(Given data)
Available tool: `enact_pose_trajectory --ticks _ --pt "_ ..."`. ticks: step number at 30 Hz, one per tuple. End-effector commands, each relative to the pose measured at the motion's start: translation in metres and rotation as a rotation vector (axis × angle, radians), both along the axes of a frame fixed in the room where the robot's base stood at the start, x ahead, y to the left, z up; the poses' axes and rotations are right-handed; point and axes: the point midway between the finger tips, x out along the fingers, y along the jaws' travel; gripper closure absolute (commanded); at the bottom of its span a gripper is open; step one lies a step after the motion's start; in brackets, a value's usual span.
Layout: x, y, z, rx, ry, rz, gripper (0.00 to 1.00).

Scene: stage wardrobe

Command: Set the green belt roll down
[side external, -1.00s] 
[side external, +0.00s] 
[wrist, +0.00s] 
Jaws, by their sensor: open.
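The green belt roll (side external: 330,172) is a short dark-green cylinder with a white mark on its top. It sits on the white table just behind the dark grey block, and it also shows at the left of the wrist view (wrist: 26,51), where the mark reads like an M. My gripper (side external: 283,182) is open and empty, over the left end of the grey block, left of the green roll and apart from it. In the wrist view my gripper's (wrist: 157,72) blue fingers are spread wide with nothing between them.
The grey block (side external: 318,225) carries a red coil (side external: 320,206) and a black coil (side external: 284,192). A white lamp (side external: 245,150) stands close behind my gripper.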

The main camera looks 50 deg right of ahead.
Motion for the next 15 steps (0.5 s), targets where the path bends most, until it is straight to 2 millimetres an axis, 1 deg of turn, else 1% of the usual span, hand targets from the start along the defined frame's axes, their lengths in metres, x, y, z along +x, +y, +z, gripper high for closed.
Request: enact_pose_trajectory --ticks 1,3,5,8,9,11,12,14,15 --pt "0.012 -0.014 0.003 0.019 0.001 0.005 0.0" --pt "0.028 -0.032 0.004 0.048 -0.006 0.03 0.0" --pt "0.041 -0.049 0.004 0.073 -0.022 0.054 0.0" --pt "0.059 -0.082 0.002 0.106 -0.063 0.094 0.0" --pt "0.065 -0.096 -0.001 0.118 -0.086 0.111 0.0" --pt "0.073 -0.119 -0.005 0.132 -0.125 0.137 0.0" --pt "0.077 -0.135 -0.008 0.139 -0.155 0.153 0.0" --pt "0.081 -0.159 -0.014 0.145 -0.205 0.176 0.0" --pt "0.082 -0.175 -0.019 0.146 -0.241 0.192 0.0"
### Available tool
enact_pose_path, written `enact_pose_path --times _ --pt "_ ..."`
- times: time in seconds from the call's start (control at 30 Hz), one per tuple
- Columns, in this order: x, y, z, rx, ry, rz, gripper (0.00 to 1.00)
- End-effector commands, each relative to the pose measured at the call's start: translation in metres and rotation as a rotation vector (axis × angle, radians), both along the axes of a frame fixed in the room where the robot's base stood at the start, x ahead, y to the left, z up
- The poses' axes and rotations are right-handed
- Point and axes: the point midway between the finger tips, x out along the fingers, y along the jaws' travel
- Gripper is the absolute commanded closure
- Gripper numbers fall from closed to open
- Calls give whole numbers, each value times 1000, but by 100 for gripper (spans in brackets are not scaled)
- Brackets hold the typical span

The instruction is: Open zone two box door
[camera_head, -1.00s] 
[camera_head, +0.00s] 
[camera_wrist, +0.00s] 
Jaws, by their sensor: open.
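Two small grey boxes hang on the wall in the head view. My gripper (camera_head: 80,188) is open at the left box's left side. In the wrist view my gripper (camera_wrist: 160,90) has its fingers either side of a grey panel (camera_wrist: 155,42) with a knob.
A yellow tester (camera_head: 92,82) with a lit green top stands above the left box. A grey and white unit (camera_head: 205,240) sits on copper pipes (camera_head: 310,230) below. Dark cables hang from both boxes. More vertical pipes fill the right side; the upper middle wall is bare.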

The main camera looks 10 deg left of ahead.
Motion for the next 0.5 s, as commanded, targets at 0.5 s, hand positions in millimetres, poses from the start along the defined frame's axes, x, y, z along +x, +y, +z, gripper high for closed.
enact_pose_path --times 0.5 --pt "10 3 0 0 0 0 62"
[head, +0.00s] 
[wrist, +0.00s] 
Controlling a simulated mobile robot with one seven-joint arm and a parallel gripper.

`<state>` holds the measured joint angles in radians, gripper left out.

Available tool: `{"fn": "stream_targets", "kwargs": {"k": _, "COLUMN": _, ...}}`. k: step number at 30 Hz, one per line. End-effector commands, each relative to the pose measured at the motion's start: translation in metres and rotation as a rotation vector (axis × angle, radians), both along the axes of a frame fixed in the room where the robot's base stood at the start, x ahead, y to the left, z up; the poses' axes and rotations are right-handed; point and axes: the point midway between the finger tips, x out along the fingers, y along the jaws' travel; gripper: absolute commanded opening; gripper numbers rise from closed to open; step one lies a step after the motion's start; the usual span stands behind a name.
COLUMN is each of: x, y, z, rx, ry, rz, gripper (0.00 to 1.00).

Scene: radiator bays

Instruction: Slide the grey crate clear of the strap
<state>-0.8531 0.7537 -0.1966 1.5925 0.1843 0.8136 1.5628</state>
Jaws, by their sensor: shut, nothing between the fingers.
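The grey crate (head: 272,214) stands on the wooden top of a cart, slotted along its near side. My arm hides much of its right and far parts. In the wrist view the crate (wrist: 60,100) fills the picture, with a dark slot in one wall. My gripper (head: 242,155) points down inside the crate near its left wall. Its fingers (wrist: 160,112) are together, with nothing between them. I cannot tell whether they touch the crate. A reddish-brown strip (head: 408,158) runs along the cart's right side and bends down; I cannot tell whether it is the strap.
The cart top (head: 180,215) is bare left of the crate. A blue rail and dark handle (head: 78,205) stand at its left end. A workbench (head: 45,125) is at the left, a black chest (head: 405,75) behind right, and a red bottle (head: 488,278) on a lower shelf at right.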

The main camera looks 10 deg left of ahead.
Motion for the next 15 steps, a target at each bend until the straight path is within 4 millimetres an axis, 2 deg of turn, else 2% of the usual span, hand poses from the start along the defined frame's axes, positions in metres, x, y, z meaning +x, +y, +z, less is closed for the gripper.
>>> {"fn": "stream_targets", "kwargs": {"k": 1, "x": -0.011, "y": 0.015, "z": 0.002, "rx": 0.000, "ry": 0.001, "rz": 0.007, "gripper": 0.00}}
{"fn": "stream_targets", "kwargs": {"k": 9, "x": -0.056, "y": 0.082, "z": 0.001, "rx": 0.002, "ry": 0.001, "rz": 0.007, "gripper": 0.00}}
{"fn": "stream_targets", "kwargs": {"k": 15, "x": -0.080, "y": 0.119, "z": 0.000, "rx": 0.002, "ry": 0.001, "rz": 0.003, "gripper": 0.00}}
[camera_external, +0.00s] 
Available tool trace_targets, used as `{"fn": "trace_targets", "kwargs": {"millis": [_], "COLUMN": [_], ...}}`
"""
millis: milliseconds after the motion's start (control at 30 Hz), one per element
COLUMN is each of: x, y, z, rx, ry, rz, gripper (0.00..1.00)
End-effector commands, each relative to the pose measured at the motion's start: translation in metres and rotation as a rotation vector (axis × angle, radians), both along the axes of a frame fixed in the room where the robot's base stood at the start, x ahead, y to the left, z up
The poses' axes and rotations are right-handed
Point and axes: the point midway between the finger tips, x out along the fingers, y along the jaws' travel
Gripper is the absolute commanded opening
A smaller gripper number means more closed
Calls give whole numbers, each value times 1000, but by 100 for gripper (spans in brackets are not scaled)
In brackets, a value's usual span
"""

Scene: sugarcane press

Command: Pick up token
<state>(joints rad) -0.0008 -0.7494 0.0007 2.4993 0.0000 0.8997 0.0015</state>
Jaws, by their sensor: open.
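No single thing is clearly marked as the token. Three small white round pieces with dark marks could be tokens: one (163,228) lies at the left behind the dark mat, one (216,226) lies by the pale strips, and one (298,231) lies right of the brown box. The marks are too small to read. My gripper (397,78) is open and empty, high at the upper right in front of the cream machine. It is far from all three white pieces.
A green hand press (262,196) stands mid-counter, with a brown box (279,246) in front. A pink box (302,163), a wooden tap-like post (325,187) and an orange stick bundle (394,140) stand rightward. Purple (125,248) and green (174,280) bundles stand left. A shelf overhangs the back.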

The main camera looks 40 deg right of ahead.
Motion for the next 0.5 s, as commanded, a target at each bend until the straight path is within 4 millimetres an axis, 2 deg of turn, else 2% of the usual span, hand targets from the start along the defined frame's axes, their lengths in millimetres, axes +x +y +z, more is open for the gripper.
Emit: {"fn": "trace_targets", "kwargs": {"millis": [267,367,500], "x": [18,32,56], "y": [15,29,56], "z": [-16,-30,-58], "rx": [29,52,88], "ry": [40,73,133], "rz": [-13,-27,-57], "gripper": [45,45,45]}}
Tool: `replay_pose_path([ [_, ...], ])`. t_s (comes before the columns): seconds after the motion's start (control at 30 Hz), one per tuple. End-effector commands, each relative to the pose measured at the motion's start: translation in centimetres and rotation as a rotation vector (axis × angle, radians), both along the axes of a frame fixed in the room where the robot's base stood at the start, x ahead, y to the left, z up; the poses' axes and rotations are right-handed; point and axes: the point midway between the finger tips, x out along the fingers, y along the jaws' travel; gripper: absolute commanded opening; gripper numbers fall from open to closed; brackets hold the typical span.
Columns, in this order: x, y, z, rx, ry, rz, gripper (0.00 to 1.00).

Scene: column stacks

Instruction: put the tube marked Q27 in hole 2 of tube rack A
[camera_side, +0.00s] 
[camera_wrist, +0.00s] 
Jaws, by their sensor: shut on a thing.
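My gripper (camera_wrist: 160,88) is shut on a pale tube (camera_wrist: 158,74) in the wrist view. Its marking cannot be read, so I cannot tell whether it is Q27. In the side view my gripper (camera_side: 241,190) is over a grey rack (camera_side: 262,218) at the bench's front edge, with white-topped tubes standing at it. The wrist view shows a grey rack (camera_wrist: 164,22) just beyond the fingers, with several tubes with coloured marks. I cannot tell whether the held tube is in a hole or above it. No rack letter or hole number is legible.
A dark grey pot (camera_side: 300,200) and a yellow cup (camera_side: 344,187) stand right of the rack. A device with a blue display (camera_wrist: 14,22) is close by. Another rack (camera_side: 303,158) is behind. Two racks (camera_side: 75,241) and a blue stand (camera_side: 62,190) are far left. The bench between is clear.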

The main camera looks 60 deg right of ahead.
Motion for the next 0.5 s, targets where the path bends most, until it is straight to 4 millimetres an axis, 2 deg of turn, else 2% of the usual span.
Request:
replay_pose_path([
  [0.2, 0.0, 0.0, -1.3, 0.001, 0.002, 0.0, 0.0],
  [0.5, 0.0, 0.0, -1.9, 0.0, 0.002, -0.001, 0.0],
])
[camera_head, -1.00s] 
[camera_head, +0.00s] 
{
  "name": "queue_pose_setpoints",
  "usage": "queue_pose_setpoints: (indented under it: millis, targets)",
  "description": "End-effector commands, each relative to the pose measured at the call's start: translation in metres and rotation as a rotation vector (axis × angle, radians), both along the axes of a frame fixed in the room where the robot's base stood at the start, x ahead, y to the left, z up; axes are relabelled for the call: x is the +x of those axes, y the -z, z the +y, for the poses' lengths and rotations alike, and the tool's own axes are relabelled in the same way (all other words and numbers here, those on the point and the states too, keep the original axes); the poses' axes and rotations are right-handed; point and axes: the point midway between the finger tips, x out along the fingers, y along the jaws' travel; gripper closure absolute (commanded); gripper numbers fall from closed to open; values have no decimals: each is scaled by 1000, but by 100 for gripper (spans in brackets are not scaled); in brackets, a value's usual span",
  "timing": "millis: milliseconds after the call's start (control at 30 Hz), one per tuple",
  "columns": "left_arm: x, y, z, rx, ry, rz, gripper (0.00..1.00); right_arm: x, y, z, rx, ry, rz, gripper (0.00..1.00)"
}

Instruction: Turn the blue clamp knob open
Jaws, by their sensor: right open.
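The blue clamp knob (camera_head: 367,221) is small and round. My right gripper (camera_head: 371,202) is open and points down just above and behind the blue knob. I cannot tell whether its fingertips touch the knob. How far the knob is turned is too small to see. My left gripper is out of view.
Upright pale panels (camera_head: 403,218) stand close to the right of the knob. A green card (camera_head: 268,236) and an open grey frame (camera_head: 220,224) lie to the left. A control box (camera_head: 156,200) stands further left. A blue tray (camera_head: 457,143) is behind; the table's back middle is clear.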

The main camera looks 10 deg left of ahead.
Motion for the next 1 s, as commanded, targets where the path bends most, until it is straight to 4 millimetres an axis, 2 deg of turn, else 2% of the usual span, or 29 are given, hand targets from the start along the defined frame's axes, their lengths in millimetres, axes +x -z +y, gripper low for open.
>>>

(Problem requirements) Gather up the lines containing the word "name" from these records and copy them.

(Written response)
Available tool: `{"fn": "stream_targets", "kwargs": {"k": _, "COLUMN": _, ...}}`. k: step number at 30 Hz, one per line. End-effector commands, each relative to the pose measured at the motion's start: translation in metres and rotation as a rotation vector (axis × angle, radians), both along the axes of a frame fixed in the room where the robot's base stood at the start, x ahead, y to the left, z up; the poses' axes and rotations are right-handed; point and axes: the point midway between the finger tips, x out along the fingers, y along the jaws' travel; gripper: absolute commanded opening; gripper numbers rise from closed to open; step one lies a step after the motion's start; the usual span stands behind a name.
  "name": "queue_pose_setpoints",

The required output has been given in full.